Comment by bruce511
The secret is to add every meeting into your Jira as a task, and then close it once the meeting is done.
Equally, instead of talking about meetings as detracting from your work, start talking about them as the work.
When your manager asks about your milestones, or accomplishments, or success stories, make meeting attendance front and center.
When discussing software development, bug fixing, etc in the meetings, point out that you won't actually do any of it. Point out that 20+ hours of your week is in meetings, 10 hours of admin (reading, writing, updating tickets), 5 hours of testing etc.

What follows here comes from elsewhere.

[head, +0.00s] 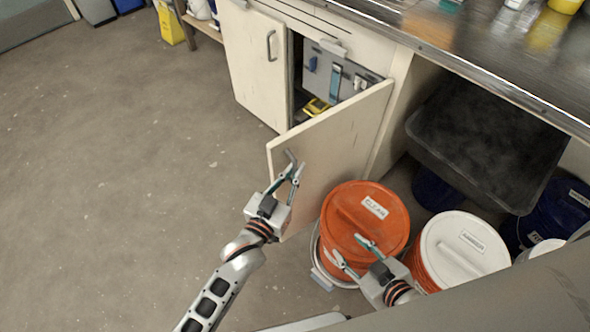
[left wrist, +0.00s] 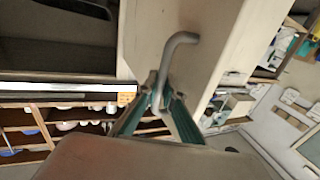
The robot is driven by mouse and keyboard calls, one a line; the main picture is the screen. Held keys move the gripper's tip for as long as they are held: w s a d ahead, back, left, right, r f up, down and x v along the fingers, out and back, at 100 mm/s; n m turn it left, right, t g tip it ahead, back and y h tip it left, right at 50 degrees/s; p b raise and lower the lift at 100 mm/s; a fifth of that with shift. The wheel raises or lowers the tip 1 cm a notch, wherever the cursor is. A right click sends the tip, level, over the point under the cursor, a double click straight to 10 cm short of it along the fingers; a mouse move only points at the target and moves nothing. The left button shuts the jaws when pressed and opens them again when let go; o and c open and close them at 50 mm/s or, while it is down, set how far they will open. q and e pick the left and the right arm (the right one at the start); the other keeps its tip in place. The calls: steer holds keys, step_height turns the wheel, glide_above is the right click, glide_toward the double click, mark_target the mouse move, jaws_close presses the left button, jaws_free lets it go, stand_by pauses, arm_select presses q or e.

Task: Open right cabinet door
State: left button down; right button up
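The right cabinet door (head: 338,143) is a cream panel, swung well open from the cabinet under the counter. Its grey bar handle (head: 290,158) is on the outer face near the free edge. My left gripper (head: 294,169) is at this handle, its fingertips drawn together on it. In the left wrist view the bent handle (left wrist: 176,47) runs down between the converging fingertips (left wrist: 157,97). The left cabinet door (head: 255,62) is closed. My right gripper (head: 353,250) is open and empty, above and in front of the orange bucket (head: 352,210).
The orange bucket, marked CLEAN, stands close to the open door. A white-lidded bucket (head: 464,246) is beside it. A black tub (head: 485,140) is under the steel counter (head: 480,45). Tools hang inside the cabinet, with a yellow item (head: 316,107) below. The floor (head: 120,150) to the left is clear.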

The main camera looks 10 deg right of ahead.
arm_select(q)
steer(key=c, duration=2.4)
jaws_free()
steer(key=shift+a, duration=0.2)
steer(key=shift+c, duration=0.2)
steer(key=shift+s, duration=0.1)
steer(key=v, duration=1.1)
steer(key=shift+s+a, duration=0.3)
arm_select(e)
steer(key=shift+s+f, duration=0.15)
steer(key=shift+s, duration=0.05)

"This task will take 40 hours. At 1 hour per week I expect to be done in October sometime. If all goes to plan'
Yes, it seems cynical, but actually it has real outcomes. Firstly your "productivity" goes up. (As evidenced by your ticket increase.)

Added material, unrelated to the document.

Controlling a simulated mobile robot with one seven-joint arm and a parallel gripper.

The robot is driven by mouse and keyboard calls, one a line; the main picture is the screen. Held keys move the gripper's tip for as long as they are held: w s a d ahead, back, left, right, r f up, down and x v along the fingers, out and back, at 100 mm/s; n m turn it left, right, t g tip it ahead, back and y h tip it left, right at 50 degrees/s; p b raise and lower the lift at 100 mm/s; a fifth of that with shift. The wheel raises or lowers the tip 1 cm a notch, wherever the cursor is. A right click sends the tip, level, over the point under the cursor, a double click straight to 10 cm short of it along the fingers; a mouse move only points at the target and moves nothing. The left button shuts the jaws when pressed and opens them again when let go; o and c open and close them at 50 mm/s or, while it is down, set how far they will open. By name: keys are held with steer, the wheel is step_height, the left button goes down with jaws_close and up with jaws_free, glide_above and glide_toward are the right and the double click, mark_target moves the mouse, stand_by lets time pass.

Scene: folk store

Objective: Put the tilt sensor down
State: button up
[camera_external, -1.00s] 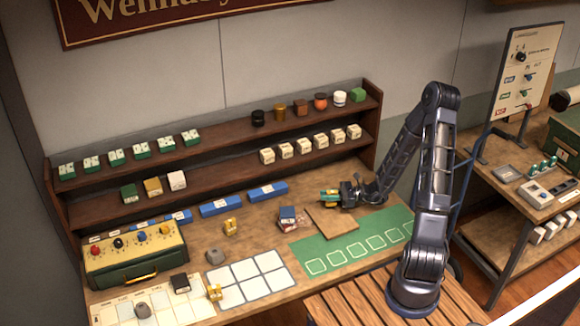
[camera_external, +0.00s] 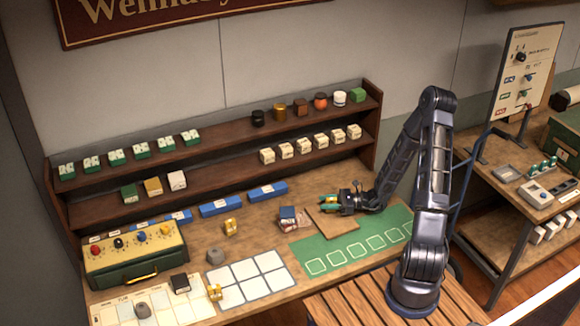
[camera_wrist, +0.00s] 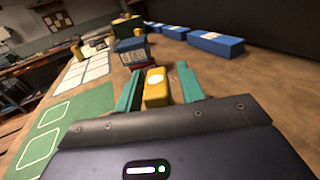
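The tilt sensor appears to be a small yellow block with a pale round mark (camera_wrist: 156,88). In the wrist view it sits between the green fingers of my gripper (camera_wrist: 160,88), with a narrow gap showing on each side, so the fingers look open around it. In the external view my gripper (camera_external: 336,203) is low over the brown board (camera_external: 334,224) on the bench. The fingers hide most of the block there, and its contact with the board is not clear.
A blue-and-red stack (camera_external: 288,216) stands just left of the board. A green mat with outlined squares (camera_external: 350,243) lies in front. Blue boxes (camera_external: 267,191) line the back below the shelves. A white grid sheet (camera_external: 250,280) lies to the left.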

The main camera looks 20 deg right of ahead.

Secondly your mental state improves. By acknowledging (to yourself) that you are fundamentally paid to attend meetings, you can relax in your own productivity.
Thirdly by making your time allocations obvious to your manager, you place the burden for action on him.
If you convince your colleagues to do the same, you highlight the root problem, while moving the responsibility to fix it off your plate.
Thank you for this!
I was just thinking about how for the people requesting all of these meetings, the meetings are the work. If they don’t meet / waste everyone’s time, they are… unproductive.
For engineers, meetings are the non-productive part and are not counted anywhere.
Adding them to Jira and accounting for their cost is the way. Businesses understand money. Meetings are expensive.
Does your company log meetings as tickets?